Hiç unutmuyorum, birkaç ay önce doktoruna "Ayşekiraz'ın boyu yavaş uzuyor galiba?" dediğimde, bana "Her çocuğun kendine göre bir büyüme hızı vardır. Hem kimi daha kilolu olur, kimi zayıf, kimi uzun, kimi kısa. Önemli olan sağlıklı olması, bunlara takılma," demişti kesin bir dille. Sonra da annelerin bu konudaki hırsından bahsetmişti. Kendi bebeği arkadaşınınkinden 100 gram az diye, biraz daha yedirebilmek için çocuğunun ağzına şırınga ile mama boşaltmaya çalışanlar bile varmış.

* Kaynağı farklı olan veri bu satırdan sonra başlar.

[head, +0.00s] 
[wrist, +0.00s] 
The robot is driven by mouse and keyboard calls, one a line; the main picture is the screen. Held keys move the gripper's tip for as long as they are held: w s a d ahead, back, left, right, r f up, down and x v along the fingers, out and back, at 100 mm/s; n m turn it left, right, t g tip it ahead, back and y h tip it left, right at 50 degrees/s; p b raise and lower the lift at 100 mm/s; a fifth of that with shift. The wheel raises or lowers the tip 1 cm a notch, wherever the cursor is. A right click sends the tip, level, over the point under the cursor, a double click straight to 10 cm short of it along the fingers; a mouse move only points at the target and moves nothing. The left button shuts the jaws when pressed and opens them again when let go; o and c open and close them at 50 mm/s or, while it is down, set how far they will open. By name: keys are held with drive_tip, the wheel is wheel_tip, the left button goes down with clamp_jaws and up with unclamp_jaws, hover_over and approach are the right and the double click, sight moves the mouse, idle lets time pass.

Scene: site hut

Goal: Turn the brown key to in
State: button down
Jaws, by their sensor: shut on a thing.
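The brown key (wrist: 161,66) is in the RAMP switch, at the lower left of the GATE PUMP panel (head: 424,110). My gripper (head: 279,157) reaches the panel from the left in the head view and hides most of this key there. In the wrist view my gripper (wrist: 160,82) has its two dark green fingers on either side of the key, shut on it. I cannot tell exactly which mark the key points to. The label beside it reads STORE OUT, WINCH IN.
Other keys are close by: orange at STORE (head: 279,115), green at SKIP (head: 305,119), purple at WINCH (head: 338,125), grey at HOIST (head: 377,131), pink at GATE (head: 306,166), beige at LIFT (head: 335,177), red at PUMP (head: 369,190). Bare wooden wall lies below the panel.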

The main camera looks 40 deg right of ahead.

Delilik! Bu, ileriki yıllarda yerini, "Kiminki daha akıllı?"ya bırakıyor ve okul çağında zavallı çocuklar yarış atları gibi kullanılıyor. Büyünce de obez ya da anoreksik, en iyi okullardan mezun olsa da kendine güvensiz, arızalı insanlar oluyorlar. O yüzden annelere tavsiyem, bırakın bebeğiniz kimsenin bebeğine benzemesin. Unutmayın her insan biriciktir, sizinki de!
Yayın tarihi: 21 Şubat 2009, Cumartesi
Web adresi: https://www.sabah.com.tr/2009/02/21/ct/haber,22B7E54268BF4641967A021CA157ED45.html
Tüm hakları saklıdır.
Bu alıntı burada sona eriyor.